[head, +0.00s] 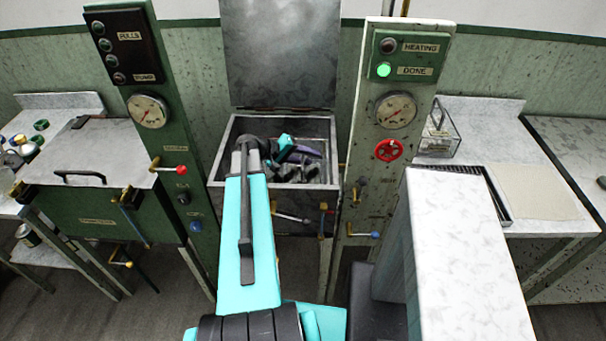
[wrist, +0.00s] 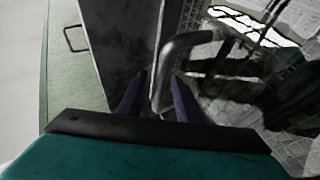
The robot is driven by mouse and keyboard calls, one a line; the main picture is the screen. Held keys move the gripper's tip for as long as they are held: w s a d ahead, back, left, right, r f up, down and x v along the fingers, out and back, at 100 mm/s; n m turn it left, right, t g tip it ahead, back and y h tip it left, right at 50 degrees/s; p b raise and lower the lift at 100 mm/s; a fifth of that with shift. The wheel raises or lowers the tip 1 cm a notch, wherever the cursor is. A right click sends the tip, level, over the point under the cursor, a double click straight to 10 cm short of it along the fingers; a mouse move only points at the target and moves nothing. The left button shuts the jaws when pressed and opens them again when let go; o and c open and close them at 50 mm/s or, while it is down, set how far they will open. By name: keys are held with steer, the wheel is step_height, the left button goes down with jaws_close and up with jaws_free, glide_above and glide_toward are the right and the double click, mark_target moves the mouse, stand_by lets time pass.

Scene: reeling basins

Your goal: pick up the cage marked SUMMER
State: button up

################

Required work
Transcribe the full listing above exactly as it stands, minus the pictures.

Exercise response
[head, +0.00s] 
[wrist, +0.00s] 
The robot is driven by mouse and keyboard calls, one a line; the main picture is the screen. Held keys move the gripper's tip for as long as they are held: w s a d ahead, back, left, right, r f up, down and x v along the fingers, out and back, at 100 mm/s; n m turn it left, right, t g tip it ahead, back and y h tip it left, right at 50 degrees/s; p b raise and lower the lift at 100 mm/s; a fifth of that with shift. The wheel raises or lowers the tip 1 cm a notch, wherever the cursor is. A right click sends the tip, level, over the point under the cursor, a double click straight to 10 cm short of it along the fingers; a mouse move only points at the target and moves nothing. The left button shuts the jaws when pressed and opens them again when let go; o and c open and close them at 50 mm/s or, while it is down, set how far they will open. By name: keys are held with steer, the wheel is step_height, the left button goes down with jaws_close and up with jaws_free, glide_above and glide_toward are the right and the double click, mark_target moves the mouse, stand_by lets time pass.

Scene: reeling basins

Your goal: pick up the cage marked SUMMER
State: button up

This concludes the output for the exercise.